● **Problem to work on**: Below are records; count the lines that contain "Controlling" and give only the total.

● **Exercise input**:
╭──
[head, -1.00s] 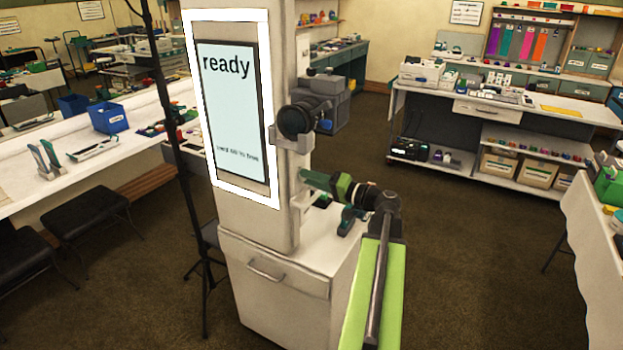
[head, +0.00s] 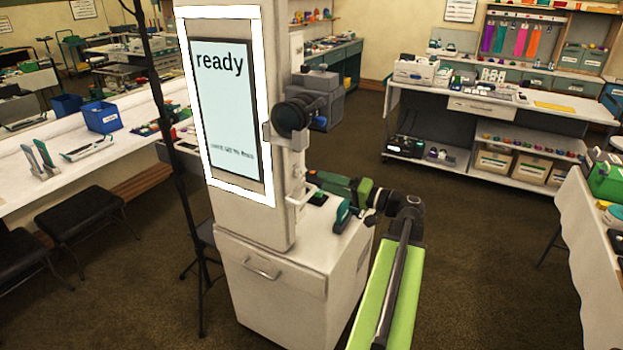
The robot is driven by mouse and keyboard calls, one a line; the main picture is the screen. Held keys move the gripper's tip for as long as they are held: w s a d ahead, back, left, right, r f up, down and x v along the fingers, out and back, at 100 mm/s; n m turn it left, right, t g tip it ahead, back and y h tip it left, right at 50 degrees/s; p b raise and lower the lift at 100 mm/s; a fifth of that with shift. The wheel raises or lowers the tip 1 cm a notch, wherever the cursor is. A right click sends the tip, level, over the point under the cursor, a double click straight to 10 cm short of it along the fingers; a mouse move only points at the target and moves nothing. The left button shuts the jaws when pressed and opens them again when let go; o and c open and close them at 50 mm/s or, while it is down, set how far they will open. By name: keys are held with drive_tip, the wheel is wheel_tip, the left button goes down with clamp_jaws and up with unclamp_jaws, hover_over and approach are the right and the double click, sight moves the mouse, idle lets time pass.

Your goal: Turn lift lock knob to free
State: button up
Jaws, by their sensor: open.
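A pale column (head: 232,222) carries a framed screen (head: 222,100) that reads "ready", with smaller text too blurred to read.
A dark stand pole (head: 172,130) rises left of the screen. A white-clothed table (head: 590,230) is at right. Open carpet lies between.

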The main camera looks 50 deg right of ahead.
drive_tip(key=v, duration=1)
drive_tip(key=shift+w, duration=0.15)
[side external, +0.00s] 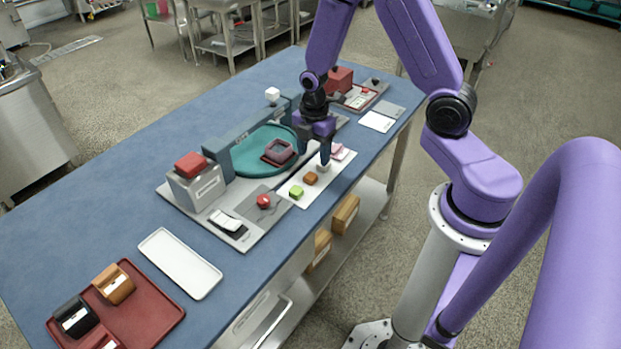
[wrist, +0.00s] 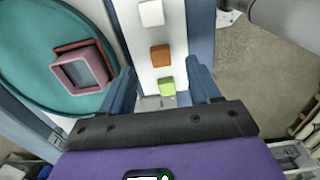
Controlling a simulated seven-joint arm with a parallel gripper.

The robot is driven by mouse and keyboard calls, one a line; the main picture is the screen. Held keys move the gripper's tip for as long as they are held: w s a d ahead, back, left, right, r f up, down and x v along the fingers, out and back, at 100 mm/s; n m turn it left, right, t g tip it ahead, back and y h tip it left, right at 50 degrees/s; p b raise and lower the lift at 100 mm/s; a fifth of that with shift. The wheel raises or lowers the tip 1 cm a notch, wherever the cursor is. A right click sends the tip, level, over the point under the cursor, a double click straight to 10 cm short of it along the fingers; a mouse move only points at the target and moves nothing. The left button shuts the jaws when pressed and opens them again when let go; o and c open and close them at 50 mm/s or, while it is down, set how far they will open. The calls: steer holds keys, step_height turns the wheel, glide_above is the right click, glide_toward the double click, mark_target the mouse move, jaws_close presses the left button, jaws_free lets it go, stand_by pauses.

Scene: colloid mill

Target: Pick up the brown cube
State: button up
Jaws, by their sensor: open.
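The brown cube (side external: 310,178) sits on a white strip in the side view, between a green cube (side external: 296,192) and a white cube (side external: 323,167). In the wrist view the brown cube (wrist: 160,55) lies between the white cube (wrist: 151,13) and the green cube (wrist: 167,88). My gripper (side external: 315,150) is above the table near the strip's white-cube end, pointing down. In the wrist view my gripper (wrist: 163,80) has its fingers wide apart with nothing held; the green cube shows between them and the brown cube shows beyond it.
A teal round plate (side external: 245,154) carries a square reddish frame (side external: 279,152) beside the strip. A grey box with a red top (side external: 190,165), a white tray (side external: 180,263) and a red tray (side external: 155,311) stand toward the left. Blue table surface (side external: 110,190) is clear behind.

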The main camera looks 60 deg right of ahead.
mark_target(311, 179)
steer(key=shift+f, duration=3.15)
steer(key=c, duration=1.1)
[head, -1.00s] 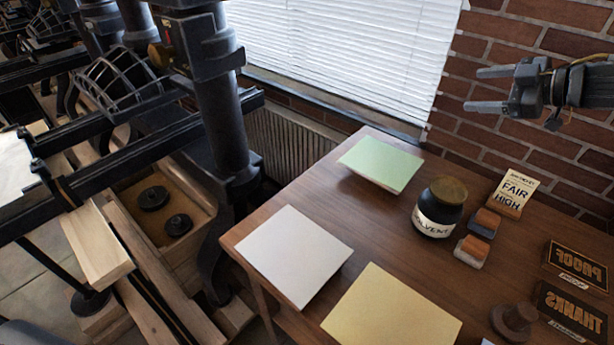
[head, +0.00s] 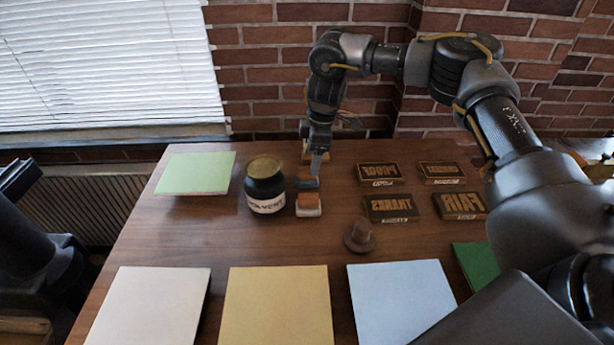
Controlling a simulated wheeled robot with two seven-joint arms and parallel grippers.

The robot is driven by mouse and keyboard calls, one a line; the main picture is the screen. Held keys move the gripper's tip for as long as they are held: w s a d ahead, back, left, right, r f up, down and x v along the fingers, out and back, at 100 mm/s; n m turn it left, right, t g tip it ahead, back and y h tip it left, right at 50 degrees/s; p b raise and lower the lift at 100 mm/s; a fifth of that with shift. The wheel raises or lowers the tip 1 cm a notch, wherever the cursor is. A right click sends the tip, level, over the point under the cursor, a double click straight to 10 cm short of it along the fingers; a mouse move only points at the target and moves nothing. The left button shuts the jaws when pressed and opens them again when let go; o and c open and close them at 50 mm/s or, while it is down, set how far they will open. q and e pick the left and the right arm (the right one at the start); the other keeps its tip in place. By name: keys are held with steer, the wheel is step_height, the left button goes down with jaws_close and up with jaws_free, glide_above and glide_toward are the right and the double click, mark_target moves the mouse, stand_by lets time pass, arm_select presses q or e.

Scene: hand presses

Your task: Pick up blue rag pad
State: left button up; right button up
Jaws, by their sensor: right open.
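Two small pads stand in a line on the wooden table, right of the solvent jar. The farther one, the blue rag pad (head: 306,184), has a blue-grey part and is largely covered by my right gripper. The nearer one, a pad with a white base and orange-brown top (head: 309,205), is in plain view. My right gripper (head: 312,169) points down over the blue pad, open, with its fingers at or just above it. I cannot tell whether they touch it. My left gripper is out of view.
The solvent jar (head: 265,186) stands close left of the pads. Type blocks such as PROOF (head: 380,173) and THANKS (head: 391,208) lie to the right. A brown knob (head: 360,237) stands nearer. White, yellow and blue sheets line the front; a green sheet (head: 196,172) lies back left.

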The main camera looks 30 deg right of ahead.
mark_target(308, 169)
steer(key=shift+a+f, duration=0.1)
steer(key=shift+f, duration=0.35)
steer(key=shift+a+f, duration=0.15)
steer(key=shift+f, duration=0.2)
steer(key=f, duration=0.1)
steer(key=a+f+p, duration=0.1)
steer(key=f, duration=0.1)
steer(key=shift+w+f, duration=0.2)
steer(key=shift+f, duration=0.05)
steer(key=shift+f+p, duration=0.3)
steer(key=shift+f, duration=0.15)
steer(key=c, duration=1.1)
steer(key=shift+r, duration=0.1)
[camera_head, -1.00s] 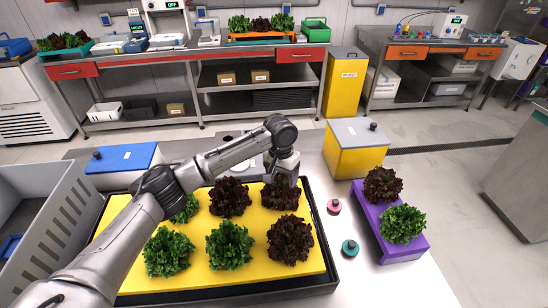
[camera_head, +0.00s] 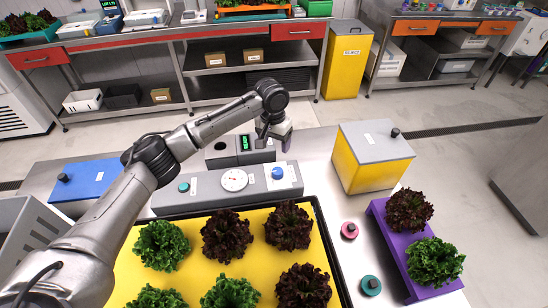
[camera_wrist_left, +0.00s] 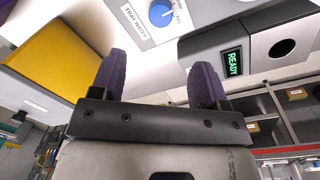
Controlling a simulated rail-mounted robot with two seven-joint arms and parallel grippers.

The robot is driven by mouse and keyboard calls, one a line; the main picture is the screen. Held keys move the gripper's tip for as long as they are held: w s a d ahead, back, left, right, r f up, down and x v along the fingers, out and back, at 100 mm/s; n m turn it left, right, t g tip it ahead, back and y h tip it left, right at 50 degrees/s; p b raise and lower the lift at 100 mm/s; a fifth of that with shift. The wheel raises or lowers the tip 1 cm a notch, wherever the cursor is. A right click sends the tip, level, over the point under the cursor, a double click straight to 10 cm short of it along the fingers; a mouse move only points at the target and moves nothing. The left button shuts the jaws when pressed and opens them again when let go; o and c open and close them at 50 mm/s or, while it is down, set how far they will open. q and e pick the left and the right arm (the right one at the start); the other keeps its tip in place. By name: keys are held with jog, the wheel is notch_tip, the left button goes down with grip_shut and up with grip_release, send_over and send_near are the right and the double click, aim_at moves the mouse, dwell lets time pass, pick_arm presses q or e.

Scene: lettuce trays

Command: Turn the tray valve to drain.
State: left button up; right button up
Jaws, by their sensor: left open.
╰──
● **Correct answer**: 3